- **EXERCISE GOAL**
Copy only this range: the line with "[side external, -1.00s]" through the final line of the material, inclusive at both ends.

** BEGIN DATA EXCERPT **

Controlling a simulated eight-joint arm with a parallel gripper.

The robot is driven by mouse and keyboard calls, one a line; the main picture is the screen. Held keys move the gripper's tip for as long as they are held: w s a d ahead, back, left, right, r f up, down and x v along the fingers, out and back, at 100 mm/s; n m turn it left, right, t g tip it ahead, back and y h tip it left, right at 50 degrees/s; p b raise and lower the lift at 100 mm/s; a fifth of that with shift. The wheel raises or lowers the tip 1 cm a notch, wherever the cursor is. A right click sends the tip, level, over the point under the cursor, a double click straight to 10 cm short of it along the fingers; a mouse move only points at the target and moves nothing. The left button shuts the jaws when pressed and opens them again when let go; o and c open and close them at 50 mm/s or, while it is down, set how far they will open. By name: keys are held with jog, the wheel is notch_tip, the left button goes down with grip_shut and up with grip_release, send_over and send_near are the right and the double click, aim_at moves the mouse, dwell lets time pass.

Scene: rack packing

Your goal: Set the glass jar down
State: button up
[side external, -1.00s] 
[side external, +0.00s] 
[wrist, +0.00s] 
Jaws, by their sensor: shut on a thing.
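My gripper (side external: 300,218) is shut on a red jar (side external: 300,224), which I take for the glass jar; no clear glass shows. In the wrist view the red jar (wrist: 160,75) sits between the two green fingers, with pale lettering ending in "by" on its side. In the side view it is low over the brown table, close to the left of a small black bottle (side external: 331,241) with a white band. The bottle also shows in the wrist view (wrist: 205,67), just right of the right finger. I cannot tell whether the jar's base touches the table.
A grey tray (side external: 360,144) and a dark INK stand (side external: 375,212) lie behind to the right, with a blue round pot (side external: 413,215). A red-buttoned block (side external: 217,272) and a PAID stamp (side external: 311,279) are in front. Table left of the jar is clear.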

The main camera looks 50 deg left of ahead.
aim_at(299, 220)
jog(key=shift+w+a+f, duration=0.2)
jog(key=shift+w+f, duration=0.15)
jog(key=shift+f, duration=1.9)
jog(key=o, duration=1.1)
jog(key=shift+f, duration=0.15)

** END DATA EXCERPT **

- **SOLUTION TO THIS EXERCISE**
[side external, -1.00s] 
[side external, +0.00s] 
[wrist, +0.00s] 
Jaws, by their sensor: shut on a thing.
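My gripper (side external: 300,218) is shut on a red jar (side external: 300,224), which I take for the glass jar; no clear glass shows. In the wrist view the red jar (wrist: 160,75) sits between the two green fingers, with pale lettering ending in "by" on its side. In the side view it is low over the brown table, close to the left of a small black bottle (side external: 331,241) with a white band. The bottle also shows in the wrist view (wrist: 205,67), just right of the right finger. I cannot tell whether the jar's base touches the table.
A grey tray (side external: 360,144) and a dark INK stand (side external: 375,212) lie behind to the right, with a blue round pot (side external: 413,215). A red-buttoned block (side external: 217,272) and a PAID stamp (side external: 311,279) are in front. Table left of the jar is clear.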

The main camera looks 50 deg left of ahead.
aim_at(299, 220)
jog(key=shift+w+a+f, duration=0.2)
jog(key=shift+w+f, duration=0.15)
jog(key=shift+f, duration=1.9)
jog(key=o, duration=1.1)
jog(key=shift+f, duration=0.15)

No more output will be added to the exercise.